▸ DATASET EXTRACT
========================
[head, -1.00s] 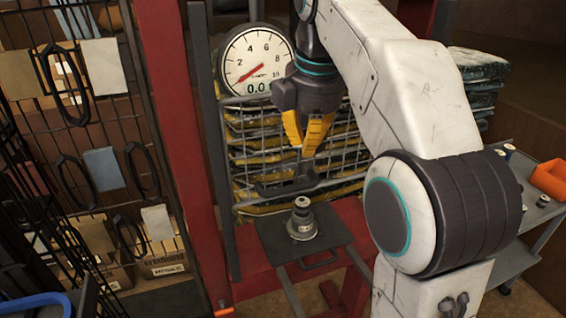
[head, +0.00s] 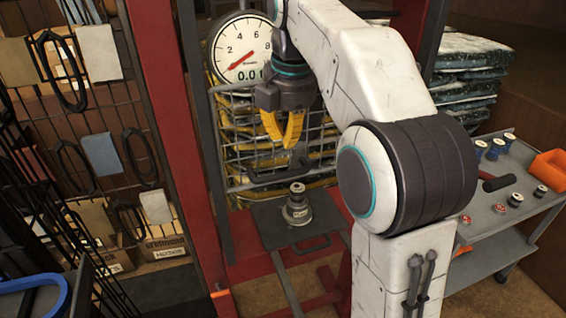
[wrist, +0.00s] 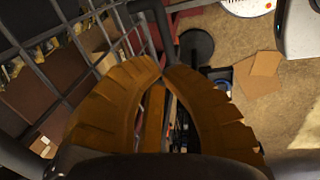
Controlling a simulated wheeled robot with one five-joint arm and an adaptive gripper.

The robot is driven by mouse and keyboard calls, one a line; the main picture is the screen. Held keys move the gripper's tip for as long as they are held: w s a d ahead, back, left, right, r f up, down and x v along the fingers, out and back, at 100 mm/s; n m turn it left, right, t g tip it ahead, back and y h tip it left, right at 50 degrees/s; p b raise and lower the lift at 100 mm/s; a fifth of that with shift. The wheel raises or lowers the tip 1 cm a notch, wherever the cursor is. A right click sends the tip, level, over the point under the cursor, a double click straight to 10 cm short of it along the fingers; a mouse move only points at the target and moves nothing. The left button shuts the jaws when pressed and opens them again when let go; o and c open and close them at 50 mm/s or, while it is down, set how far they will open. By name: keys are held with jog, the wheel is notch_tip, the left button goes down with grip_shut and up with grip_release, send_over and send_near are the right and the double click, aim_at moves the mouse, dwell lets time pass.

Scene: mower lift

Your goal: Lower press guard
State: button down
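The press guard (head: 228,118) is a grey wire-mesh panel in front of the stacked bags, below the dial. A dark horizontal handle (head: 262,176) crosses its lower part. My gripper (head: 287,146) hangs in front of the mesh, with its yellow fingertips just above the handle. In the wrist view the fingertips (wrist: 164,70) meet or nearly meet, and I see nothing between them. The mesh (wrist: 72,62) is to the left there, and a dark bar (wrist: 162,25) passes beyond the tips. I cannot tell whether the tips touch the handle.
A metal part (head: 297,210) stands on the dark press plate (head: 268,226) below the guard. The dial (head: 240,50) is above. A red post (head: 172,120) and wire rack (head: 118,110) are left. A tool cart (head: 500,222) stands right.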

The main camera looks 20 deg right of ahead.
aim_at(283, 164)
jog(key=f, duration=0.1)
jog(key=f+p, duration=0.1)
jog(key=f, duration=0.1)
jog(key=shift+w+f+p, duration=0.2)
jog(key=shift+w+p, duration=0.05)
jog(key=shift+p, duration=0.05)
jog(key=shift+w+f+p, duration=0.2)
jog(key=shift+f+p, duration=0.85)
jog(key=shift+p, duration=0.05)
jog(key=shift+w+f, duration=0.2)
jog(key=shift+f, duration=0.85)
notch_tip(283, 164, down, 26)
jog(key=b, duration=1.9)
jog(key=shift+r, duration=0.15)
========================
▸ REQUIRED WORK
Could you quote, word for word, only the lines from the one containing "[wrist, +0.00s]" through the one containing "Your goal: Lower press guard", both included, and leave out any pictures?

▸ RESULT
[wrist, +0.00s] 
Controlling a simulated wheeled robot with one five-joint arm and an adaptive gripper.

The robot is driven by mouse and keyboard calls, one a line; the main picture is the screen. Held keys move the gripper's tip for as long as they are held: w s a d ahead, back, left, right, r f up, down and x v along the fingers, out and back, at 100 mm/s; n m turn it left, right, t g tip it ahead, back and y h tip it left, right at 50 degrees/s; p b raise and lower the lift at 100 mm/s; a fifth of that with shift. The wheel raises or lowers the tip 1 cm a notch, wherever the cursor is. A right click sends the tip, level, over the point under the cursor, a double click straight to 10 cm short of it along the fingers; a mouse move only points at the target and moves nothing. The left button shuts the jaws when pressed and opens them again when let go; o and c open and close them at 50 mm/s or, while it is down, set how far they will open. By name: keys are held with jog, the wheel is notch_tip, the left button goes down with grip_shut and up with grip_release, send_over and send_near are the right and the double click, aim_at moves the mouse, dwell lets time pass.

Scene: mower lift

Your goal: Lower press guard

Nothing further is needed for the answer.